Yes, but we don't have to imitate them in their horrible historical blunders. The fact is that nuclear weapons are not compatible with international law and countries possessing nuclear arms are rogue states. That is the judgement of the International Court of Justice in 1996. Because there are criminals in the world does not mean you should do that; you do not enhance your power or prestige by doing so.

Now that we have gone nuclear, what would you suggest next?

First, completely halt all nuclear and missile programmes. In fact, those attending the convention have agreed that nuclear weapons must not be made, inducted into the armed forces or deployed. We must freeze our programmes.

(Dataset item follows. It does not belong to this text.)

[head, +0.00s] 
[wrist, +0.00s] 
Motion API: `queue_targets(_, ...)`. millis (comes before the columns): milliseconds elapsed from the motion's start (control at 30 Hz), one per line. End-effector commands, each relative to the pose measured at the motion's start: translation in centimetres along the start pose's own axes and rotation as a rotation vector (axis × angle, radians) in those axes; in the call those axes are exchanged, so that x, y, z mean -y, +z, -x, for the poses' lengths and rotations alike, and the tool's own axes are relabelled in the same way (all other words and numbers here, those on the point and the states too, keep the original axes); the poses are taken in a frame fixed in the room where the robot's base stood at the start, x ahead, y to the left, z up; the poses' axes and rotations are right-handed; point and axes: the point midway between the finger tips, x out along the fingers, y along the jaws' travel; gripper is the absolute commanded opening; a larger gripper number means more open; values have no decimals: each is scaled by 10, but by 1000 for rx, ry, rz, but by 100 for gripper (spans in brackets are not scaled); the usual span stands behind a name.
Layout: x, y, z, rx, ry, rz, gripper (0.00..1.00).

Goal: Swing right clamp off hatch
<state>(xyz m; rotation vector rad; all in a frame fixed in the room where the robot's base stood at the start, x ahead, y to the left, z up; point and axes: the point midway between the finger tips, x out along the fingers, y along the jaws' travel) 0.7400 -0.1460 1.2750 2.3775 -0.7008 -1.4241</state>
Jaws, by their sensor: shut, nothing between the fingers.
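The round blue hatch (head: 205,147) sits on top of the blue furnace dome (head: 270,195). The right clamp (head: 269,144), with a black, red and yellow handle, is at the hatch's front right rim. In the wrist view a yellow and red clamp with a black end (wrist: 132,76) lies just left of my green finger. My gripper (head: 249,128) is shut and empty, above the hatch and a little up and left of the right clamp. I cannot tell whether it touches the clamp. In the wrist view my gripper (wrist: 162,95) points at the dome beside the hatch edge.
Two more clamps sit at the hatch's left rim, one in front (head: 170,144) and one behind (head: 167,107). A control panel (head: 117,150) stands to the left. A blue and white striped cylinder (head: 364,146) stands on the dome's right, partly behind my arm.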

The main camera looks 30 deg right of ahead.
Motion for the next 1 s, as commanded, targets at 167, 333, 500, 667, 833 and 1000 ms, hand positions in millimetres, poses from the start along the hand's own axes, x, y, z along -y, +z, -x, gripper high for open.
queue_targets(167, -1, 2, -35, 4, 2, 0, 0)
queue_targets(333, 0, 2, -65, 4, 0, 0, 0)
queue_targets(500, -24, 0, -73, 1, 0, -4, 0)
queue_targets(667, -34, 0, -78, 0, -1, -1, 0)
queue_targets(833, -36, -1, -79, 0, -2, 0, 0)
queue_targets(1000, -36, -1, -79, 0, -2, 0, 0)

Second, we must launch a national effort at reversing our programme to return to a pre-1998 status. And along with we must return to the international disarmament agenda with some spirit and enthusiasm. Imagine the impact if India and Pakistan were to say that we are suspending our nuclear weapons programme if you five nuclear powers get down to fulfilling your obligations under NPT and CTBT.

Are they doing that?

No, I am saying the moral and political impact will be tremendous. Today, the vast majority of states despise nuclear weapons and have opted out of it, including powers like Japan and Germany. It is only a handful of states who want nuclear weapons and who have to give them up. With our peace legacy of Buddha, Gandhi, and Nehru, we have a stature that we can use for nuclear disarmament.

What about Pakistan?

Pakistan is the most reluctant nuclear power to have disclosed its cards. It is a reactive power to whatever India does. Because it knows that in the long run, it can't compete with India. They have said they will not deploy if India does not. And if India agrees to sign the CTBT, it will follow suit. They have even said we don't care about principles, we will do what India does.